--- Start of SOURCE MATERIAL ---

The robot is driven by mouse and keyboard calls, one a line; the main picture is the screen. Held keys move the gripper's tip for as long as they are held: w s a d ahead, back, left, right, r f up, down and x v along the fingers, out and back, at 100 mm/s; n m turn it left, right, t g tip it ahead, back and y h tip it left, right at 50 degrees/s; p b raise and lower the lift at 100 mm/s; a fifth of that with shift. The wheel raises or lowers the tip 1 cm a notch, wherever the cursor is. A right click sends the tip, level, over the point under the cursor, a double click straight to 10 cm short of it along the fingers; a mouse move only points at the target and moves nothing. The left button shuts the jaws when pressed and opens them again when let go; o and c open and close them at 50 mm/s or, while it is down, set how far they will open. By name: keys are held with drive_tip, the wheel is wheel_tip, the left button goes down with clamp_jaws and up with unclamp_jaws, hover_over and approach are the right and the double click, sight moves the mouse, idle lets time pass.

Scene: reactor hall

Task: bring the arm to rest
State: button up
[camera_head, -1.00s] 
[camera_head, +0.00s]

--- End of SOURCE MATERIAL ---

JOB: Restate the data above word for word, please.

WORKED ANSWER:
The robot is driven by mouse and keyboard calls, one a line; the main picture is the screen. Held keys move the gripper's tip for as long as they are held: w s a d ahead, back, left, right, r f up, down and x v along the fingers, out and back, at 100 mm/s; n m turn it left, right, t g tip it ahead, back and y h tip it left, right at 50 degrees/s; p b raise and lower the lift at 100 mm/s; a fifth of that with shift. The wheel raises or lowers the tip 1 cm a notch, wherever the cursor is. A right click sends the tip, level, over the point under the cursor, a double click straight to 10 cm short of it along the fingers; a mouse move only points at the target and moves nothing. The left button shuts the jaws when pressed and opens them again when let go; o and c open and close them at 50 mm/s or, while it is down, set how far they will open. By name: keys are held with drive_tip, the wheel is wheel_tip, the left button goes down with clamp_jaws and up with unclamp_jaws, hover_over and approach are the right and the double click, sight moves the mouse, idle lets time pass.

Scene: reactor hall

Task: bring the arm to rest
State: button up
[camera_head, -1.00s] 
[camera_head, +0.00s]

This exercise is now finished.